En vertu du Règlement sur le plan de garantie
des bâtiments résidentiels neufs
(Décret 841-98 du 17 juin 1998)
Organisme d’arbitrage autorisé par la Régie du bâtiment :
Société pour la résolution des conflits inc. (SORECONI)
ENTRE SYNDICAT DE COPROPRIÉTÉ 902 BOUL. LAFORTUNE, L’ASSOMPTION
(ci-après « le Bénéficiaire »)
ET GESTION IMMOBILIÈRE RIVE-NORD INC.
(9134-4515 Québec inc.)
(ci-après « l’Entrepreneur »)
ET : LA GARANTIE DES BÂTIMENTS RÉSIDENTIELS NEUFS DE L’APCHQ
(ci-après « l’Administrateur »)
No dossier Garantie: 08-008 FL
No dossier SORECONI : 071227001
Arbitre : Guy Pelletier
Pour le Bénéficiaire : M. Jacques Tremblay, président
Mme Francine Benoît, secrétaire-trésorière
Pour l’Entrepreneur : M. Réjean Bédard
Pour l’Administrateur : Me François Laplante
Date d’audience : 10 juin 2008
Lieu d’audience : l’Assomption
Date de la décision: 3 juillet 2008
L’arbitre a reçu son mandat de SORECONI le 7 février 2008.
19 septembre 2005 : (P-5) : Date de l’avis de fin des travaux et déclaration de réception des parties communes;[1]
8 décembre 2005 : (P-1) : Mise en demeure de copropriétaires à l’Entrepreneur; 1
11 décembre 2005 : (P-2) : Mise en demeure de copropriétaires à l’Entrepreneur;1
13 février 2006 : (P-3) : Mise en demeure de copropriétaires à l’Entrepreneur; 1
17 février 2006 : (P-4) : Mise en demeure de copropriétaires à l’Entrepreneur; 1
21 février 2006 : (P-5) : Réception de l‘avis de fins des travaux et de la déclaration de réception des parties communes par le représentant du syndicat; 1
31 août 2007: (A-1) : Mise en demeure d’un copropriétaire à l’Entrepreneur; 2
21 septembre 2007: (A-2) : Mise en demeure du Bénéficiaire à l’Entrepreneur; 2
20 octobre 2007: (A-3) : Lettre de l’Entrepreneur au Bénéficiaire; 2
26 octobre 2007: (A-4) : Demande d’ouverture de dossier par le Bénéficiaire auprès de l’Administrateur; 2
22 novembre 2007 : (A-5) : Décision de l’Administrateur; 2
27 décembre 2007: (A-6) : Demande d’arbitrage du Bénéficiaire; 2
7 février 2008: Nomination de l’Arbitre;
6 mai 2008 : Avis de convocation transmis aux parties;
10 juin 2008 : Audition du dossier.
Introduction :
[1] La demande d’arbitrage porte sur une décision de l’Administrateur en date du 22 novembre 2007 qui rejette la plainte du Bénéficiaire invoquant la dénonciation tardive des problèmes et le fait qu’il n’ait pas reçu l’information par écrit :
[1.1] « Dans le cas présent, nous constatons qu’il s’est écoulé plus de six (6) mois entre la découverte ou la survenance des problèmes et la date à laquelle nous en avons été informés par écrit.
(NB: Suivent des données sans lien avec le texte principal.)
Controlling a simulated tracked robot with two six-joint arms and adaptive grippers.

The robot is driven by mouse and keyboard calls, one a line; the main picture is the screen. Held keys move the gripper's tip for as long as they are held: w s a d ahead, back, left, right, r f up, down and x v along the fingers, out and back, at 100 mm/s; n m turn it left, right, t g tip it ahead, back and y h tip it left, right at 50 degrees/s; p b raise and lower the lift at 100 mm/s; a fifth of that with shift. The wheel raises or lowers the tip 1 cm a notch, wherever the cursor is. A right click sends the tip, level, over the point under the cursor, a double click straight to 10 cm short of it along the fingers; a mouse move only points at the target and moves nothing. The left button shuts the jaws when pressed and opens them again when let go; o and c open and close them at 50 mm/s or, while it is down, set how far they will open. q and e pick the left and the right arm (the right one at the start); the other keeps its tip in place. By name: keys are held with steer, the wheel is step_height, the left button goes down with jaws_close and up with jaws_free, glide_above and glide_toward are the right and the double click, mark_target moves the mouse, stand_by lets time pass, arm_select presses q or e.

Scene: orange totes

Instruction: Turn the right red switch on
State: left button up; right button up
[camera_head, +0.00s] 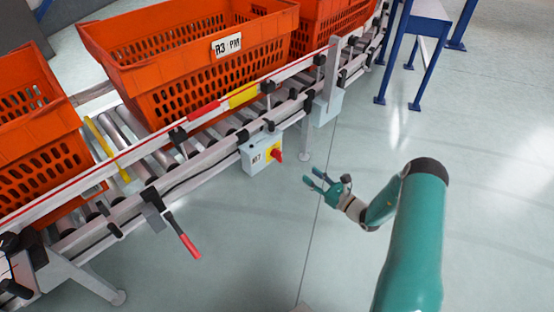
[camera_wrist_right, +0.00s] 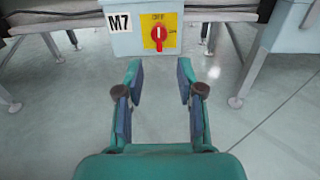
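The red rotary switch (camera_head: 277,155) sits on a yellow plate on a light grey box (camera_head: 258,154) fixed to the conveyor's near side. In the right wrist view the switch (camera_wrist_right: 158,33) is ahead at the top centre, its knob looking upright, with an M7 label (camera_wrist_right: 119,22) to its left. My right gripper (camera_head: 316,180) is open and empty, to the right of the switch and apart from it. In the right wrist view its fingers (camera_wrist_right: 160,75) are spread below the switch. My left gripper does not show.
The roller conveyor (camera_head: 225,144) carries several orange totes (camera_head: 190,60). A red-handled lever (camera_head: 185,240) sticks out at its near side. Another grey box (camera_head: 325,107) is farther along. A blue-legged table (camera_head: 417,45) stands at the back. The floor around my right gripper is clear.

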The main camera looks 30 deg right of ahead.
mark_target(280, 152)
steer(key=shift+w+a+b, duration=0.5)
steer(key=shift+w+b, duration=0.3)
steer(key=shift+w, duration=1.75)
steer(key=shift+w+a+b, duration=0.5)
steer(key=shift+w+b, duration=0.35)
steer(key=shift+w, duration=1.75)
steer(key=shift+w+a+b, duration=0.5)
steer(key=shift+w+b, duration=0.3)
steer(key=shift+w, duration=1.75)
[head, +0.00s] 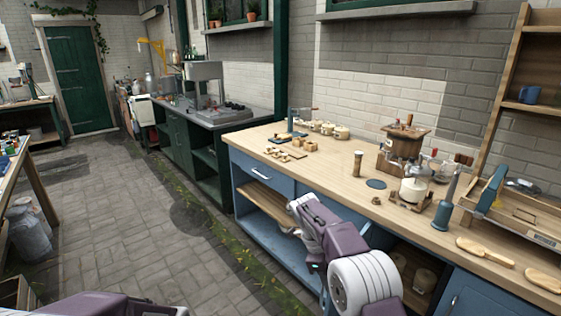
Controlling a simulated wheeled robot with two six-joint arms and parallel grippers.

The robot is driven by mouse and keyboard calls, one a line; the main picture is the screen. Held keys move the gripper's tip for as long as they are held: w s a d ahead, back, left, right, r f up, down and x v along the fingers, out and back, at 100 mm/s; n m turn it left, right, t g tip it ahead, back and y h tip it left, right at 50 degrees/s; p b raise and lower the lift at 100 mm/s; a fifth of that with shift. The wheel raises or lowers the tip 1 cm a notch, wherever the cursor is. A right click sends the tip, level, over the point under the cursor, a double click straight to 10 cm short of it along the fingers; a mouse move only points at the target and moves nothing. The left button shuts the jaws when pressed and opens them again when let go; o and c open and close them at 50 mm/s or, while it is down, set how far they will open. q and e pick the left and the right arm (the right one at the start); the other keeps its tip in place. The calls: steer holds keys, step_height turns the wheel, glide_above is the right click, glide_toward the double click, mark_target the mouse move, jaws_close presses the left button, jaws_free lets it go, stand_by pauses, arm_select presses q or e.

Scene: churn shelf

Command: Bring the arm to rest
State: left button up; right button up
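My right arm reaches in from the bottom right, in front of the blue workbench (262,225). Its far end, with my right gripper (300,208), is beside the bench's open lower bay, below the worktop. The fingers are too small and turned away to show whether they are open or shut, and I see nothing clearly held. Only a purple and white part of my left arm shows along the bottom left edge. My left gripper is out of the picture.
The wooden worktop (335,178) carries a glass churn (414,186), a wooden box with a crank (402,145), a blue pump-like cylinder (446,205) and a wooden paddle (485,252). A blue mug (528,94) stands on a shelf. The paved floor (130,220) at left is mostly clear.

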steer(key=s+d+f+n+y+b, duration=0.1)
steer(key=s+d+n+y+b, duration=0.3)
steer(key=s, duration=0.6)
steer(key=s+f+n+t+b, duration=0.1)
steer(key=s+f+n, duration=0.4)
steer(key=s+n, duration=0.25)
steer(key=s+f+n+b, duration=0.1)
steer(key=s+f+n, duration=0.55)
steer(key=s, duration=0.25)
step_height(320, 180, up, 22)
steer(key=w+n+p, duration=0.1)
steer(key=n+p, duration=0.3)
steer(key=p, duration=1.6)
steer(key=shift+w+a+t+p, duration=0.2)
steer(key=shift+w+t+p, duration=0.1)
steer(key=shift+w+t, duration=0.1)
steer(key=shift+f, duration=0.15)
Définitivement, ce délai ne peut être considéré comme raisonnable et par conséquent, La Garantie des maisons neuves de l’APCHQ ne peut donner suite à votre demande de réclamation. »
[2] À l’appui de sa demande d’arbitrage, le Bénéficiaire dépose séance tenante sept (7) documents identifiés P-1 à P-7 qui n’ont pas antérieurement été portés à la connaissance de l’Administrateur.
[3] Les pièces du cahier de l’Administrateur sont identifiées A-1 à A-6. Une pièce additionnelle (A-7) est déposée en cours de séance.
[4] Afin de circonscrire le dossier, les parties conviennent en cours de séance que la « liste des problèmes à régler au 21 septembre 2007 », identifiée comme étant la pièce A-2, constitue le document de référence faisant l’objet de la plainte du Bénéficiaire et de la décision de l’Administrateur.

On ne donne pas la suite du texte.